TASK STATEMENT: Only the lines from the one containing "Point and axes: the" through the end of the material are to be echoed, each exactly as it appears.

** Start DATASET EXTRACT **

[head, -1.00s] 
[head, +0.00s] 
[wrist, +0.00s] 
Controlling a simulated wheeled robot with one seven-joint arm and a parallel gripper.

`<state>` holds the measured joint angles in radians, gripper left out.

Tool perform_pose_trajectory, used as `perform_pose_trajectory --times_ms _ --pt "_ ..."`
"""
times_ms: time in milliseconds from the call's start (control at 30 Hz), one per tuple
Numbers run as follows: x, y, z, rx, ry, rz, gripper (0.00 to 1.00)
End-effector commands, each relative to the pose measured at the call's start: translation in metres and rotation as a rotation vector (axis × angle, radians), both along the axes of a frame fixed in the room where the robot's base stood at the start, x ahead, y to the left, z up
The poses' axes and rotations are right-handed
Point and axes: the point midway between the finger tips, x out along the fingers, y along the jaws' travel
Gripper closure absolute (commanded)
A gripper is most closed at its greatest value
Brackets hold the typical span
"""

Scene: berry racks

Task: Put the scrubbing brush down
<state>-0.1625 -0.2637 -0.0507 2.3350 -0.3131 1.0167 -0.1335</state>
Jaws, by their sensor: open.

** End DATASET EXTRACT **

ANSWER TO THE TASK:
Point and axes: the point midway between the finger tips, x out along the fingers, y along the jaws' travel
Gripper closure absolute (commanded)
A gripper is most closed at its greatest value
Brackets hold the typical span
"""

Scene: berry racks

Task: Put the scrubbing brush down
<state>-0.1625 -0.2637 -0.0507 2.3350 -0.3131 1.0167 -0.1335</state>
Jaws, by their sensor: open.

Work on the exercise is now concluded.